Mas aqui estamos em um processo revolucionário, mais
avançado, onde o trabalho tem papel preponderante sobre o capital. Na
Organização Internacional do Trabalho (OIT), em Genebra, nos olharam como se
tivéssemos lepra. Na Venezuela não há conciliação entre o explorado e o
explorador, como está claro na nova lei do trabalho, pois há um enfrentamento
com a burguesia.
Como isso se dá na
prática?
Antes o trabalhador era despedido e, para defender seu
retorno ao emprego, ele precisava demonstrar que havia sido cometida uma injustiça.
Agora se presume a inocência do trabalhador e o patrão é quem tem de justificar
as razões e pagar o devido. Agora estamos debatendo os níveis de sanções que
vão desde multas até a recontratação. Para isso, o Estado mobiliza o Ministério
do Trabalho e até a polícia, impondo o cumprimento da ordem e evitando as
demissões massivas. É uma coisa maravilhosa que conseguiu deter os abusos do
patronato.
E como ficam as
aposentadorias?
Enquanto nos Estados Unidos e na Europa os governos
retrocedem direitos sociais e trabalhistas, aqui avançamos. Reduzimos a idade
mínima para aposentadoria a 60 anos para os homens e 55 anos para as mulheres.
Todos agora têm seguro social, com direito ao salário integral. Antes, o Estado
não recolhia e, portanto, depois não pagava. Agora todos recebem, por uma
questão de reparar esta injustiça, independentemente de terem ou não
contribuído. Comprovada a idade da aposentadoria, todos têm direito, pois é uma
necessidade humana e uma responsabilidade do Estado. A terceira idade está
protegida.
E a política de valorização dos benefícios?
Aqui, quando se reajusta o valor do salário mínimo,
sempre acima da inflação, com ganho real, todos os meses de maio e setembro, os
mesmos percentuais são repassados às aposentadorias. Antes era 80% do salário
mínimo, hoje é igual, uma questão de justiça com a terceira idade. É bom
lembrar que antes da revolução havia quatro tipos de salário mínimo: o urbano,
o rural, o de aprendiz e o de eventual. A revolução unificou e ratificou na
lei.
O sindicalismo
brasileiro está na luta contra a terceirização, por entender que ela precariza
as relações de trabalho.
Esta é uma luta importante. Aqui já acabamos com a
flexibilização e a precarização. A partir de 1° de Maio deste ano, as empresas
têm seis meses para os eventuais ou subcontratados aparecerem como
trabalhadores plenos de direitos.
E o governo deu o
exemplo.
O exemplo foi dado pelo governo quando nacionalizou
as petroleiras da Faixa do Orinoco, a Petróleos de Venezuela S.A. (PDVSA)
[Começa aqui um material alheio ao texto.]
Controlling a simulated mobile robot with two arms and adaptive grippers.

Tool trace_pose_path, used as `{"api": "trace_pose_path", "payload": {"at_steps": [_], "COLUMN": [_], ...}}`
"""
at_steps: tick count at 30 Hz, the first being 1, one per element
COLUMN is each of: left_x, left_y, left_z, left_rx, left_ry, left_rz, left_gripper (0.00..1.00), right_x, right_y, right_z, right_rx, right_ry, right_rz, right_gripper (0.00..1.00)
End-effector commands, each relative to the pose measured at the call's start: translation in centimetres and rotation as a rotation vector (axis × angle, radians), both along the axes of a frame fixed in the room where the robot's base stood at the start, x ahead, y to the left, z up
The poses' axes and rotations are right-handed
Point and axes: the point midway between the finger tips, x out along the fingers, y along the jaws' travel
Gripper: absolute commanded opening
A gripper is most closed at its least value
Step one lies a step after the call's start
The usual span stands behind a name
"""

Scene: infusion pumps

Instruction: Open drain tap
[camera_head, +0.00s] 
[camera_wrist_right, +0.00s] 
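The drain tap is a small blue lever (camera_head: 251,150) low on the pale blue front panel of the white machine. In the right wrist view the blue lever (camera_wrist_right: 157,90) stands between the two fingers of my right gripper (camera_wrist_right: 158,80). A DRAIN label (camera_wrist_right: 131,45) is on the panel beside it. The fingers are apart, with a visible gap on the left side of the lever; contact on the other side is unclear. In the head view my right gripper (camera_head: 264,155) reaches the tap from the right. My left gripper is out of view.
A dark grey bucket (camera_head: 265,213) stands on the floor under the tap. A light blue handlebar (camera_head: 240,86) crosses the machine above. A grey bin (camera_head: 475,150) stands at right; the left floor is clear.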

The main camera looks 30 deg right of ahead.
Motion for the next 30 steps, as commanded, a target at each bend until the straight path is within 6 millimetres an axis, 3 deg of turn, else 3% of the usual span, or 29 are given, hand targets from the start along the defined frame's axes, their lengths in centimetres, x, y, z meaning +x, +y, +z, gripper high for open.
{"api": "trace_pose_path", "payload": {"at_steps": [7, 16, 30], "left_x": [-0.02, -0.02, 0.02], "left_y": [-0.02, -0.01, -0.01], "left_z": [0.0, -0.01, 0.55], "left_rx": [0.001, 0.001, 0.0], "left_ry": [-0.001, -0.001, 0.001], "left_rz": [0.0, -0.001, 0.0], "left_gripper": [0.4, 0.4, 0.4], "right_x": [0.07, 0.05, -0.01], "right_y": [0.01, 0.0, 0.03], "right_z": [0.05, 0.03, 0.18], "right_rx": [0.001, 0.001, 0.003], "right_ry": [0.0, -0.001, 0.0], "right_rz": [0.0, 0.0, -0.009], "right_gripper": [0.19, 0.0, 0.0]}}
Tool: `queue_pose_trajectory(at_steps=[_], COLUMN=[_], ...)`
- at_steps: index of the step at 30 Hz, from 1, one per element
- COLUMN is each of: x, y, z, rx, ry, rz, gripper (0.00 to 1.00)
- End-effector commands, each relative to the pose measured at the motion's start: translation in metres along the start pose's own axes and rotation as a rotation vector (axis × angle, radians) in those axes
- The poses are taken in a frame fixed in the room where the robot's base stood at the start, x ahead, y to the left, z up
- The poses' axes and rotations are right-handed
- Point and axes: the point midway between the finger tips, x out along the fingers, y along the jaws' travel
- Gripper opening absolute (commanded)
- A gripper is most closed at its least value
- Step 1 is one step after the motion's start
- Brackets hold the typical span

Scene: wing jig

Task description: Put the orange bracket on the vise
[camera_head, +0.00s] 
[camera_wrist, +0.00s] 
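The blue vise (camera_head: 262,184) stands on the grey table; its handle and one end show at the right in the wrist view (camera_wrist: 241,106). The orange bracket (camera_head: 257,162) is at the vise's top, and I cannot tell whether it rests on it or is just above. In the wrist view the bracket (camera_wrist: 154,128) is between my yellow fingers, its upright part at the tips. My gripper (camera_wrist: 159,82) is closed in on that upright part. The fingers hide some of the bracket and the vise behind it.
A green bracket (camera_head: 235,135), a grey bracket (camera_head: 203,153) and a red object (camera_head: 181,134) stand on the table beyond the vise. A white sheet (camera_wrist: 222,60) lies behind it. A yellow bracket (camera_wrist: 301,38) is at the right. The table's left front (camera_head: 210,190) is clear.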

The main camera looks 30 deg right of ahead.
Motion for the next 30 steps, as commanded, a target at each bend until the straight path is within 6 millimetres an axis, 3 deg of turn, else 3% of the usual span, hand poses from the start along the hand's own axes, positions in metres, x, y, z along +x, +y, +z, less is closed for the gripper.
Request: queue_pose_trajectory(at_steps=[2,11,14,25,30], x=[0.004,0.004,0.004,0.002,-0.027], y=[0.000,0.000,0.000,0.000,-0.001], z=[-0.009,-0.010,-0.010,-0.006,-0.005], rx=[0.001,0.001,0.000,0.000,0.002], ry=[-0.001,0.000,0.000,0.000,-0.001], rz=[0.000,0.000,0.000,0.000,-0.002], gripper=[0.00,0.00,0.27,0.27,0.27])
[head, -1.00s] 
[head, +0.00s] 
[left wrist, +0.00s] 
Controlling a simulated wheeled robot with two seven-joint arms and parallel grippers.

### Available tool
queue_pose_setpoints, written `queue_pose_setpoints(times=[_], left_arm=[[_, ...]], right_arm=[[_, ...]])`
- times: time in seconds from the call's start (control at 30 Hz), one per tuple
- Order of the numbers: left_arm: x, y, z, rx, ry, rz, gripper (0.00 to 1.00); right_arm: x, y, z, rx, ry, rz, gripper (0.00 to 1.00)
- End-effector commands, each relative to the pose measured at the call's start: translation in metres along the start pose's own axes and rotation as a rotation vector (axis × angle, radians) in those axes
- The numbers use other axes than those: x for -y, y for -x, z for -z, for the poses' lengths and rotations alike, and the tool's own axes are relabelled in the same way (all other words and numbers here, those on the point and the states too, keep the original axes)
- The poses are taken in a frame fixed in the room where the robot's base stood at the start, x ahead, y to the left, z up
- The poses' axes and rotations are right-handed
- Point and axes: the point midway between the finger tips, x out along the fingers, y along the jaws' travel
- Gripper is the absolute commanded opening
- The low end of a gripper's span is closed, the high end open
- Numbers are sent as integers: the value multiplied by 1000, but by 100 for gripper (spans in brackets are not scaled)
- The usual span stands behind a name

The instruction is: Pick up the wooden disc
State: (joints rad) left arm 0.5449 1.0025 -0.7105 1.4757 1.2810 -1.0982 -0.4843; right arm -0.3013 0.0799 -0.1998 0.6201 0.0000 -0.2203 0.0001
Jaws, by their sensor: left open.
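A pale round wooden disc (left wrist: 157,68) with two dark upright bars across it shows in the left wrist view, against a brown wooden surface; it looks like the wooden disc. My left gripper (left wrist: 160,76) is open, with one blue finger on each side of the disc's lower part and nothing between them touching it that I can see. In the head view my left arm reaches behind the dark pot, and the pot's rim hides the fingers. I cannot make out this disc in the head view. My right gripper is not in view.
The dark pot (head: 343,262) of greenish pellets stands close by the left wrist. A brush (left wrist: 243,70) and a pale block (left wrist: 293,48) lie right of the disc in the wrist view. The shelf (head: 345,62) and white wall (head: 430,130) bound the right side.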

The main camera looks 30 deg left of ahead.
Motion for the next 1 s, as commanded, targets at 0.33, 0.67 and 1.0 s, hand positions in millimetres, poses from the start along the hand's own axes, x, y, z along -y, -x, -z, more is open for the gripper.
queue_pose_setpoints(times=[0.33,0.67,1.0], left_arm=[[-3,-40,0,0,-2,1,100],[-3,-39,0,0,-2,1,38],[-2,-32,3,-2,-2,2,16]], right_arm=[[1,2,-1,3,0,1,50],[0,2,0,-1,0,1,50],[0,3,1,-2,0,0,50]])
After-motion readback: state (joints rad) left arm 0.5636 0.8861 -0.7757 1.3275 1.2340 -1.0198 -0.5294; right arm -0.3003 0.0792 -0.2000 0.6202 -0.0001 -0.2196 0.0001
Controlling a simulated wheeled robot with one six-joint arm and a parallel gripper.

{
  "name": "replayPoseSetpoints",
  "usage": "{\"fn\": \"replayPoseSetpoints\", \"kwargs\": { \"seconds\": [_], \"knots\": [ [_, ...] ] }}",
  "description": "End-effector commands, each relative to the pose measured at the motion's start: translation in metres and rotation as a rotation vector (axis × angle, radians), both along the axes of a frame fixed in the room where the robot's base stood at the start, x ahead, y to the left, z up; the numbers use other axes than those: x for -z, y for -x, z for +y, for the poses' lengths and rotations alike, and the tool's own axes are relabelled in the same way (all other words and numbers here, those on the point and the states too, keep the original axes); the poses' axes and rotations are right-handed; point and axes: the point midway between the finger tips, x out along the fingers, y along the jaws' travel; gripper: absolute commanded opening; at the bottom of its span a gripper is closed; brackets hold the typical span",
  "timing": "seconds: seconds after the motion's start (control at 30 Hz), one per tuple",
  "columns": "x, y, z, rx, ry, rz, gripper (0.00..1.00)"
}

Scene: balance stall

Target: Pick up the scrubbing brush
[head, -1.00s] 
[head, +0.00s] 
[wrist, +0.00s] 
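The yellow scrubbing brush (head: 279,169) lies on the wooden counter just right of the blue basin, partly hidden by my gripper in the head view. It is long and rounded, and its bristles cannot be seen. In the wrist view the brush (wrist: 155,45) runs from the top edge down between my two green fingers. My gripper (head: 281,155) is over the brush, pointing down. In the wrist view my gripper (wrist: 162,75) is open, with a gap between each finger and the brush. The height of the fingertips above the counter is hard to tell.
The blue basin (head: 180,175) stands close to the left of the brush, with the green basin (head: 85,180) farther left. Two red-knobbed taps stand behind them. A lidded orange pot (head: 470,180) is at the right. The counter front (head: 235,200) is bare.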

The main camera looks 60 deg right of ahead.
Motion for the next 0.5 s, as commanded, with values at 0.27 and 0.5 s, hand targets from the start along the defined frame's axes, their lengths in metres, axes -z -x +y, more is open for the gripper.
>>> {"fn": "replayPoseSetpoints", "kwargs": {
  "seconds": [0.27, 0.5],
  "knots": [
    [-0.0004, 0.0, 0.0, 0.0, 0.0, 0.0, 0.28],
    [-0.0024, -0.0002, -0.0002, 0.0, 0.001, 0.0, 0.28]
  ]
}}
absorvendo 60 mil trabalhadores que passaram a ter os mesmos benefícios
contratuais. Nossa organização, a Federação dos Trabalhadores do Petróleo, Gás,
Similares e Derivados da Venezuela (FUTPV) passou de 40 mil para 103 mil
filiados. E fecharemos o ano com 140 mil. Nossa concepção é salário igual para
trabalho igual. Da mesma forma, foram registrados os nove mil trabalhadores da
metalúrgica Sidor e os quatro mil da empresa elétrica. O trabalho deixa de ser
um castigo e passa a ser um direito humano.
Com todos os
benefícios, garantias e estabilidade...
Perfeitamente: todos os benefícios, garantias e
estabilidade. Além dos direitos sociais e trabalhistas, a revolução avança para
garantir educação, saúde, moradia, recreação e energia, que não podem ser
mercadoria, mas um serviço comum para todos e todas. O modelo de país que
estamos construindo tem este compromisso.
A luta das mulheres
também tem se refletido em conquistas...
A equidade de gênero na Venezuela não é só formal. A
nova lei do trabalho também reconhece novos direitos: a licença maternidade
agora é de seis semanas no pré-natal e de 40 semanas, seis meses, após o parto.
Para contribuir neste momento tão importante, o pai tem 15 dias para acompanhar
a companheira após o parto, com o casal gozando de estabilidade no emprego por
dois anos, pois é uma etapa crucial para a criança.
E o trabalhador
jovem?
Existiam mecanismos de exploração muito depravados
como os tais três meses de experiência, onde muitos empresários se aproveitavam
para sugar ao máximo as energias do candidato, logo substituído por outro nas
mesmas condições. Aproveitavam-se, portanto, da alta rotatividade para
“reciclar” em defesa do capital, não pagando direitos durante o período. Isso
acabou.
A redução da
jornada é outro avanço substancial, não só porque abre mais espaço para o
lazer, a recreação, a família, como também garante a abertura de novos postos
de trabalho...
Claro. Além da redução da jornada de trabalho para
40 horas semanais no setor privado e a efetivação das 36 horas no setor
público, sem diminuição de salário, garantimos em lei a obrigatoriedade de dois
dias de descanso a cada semana.
O presidente Chávez
fala muito da necessidade de “semear petróleo”, colocando-o a serviço da
industrialização e do desenvolvimento do país. Qual a sua avaliação sobre isso?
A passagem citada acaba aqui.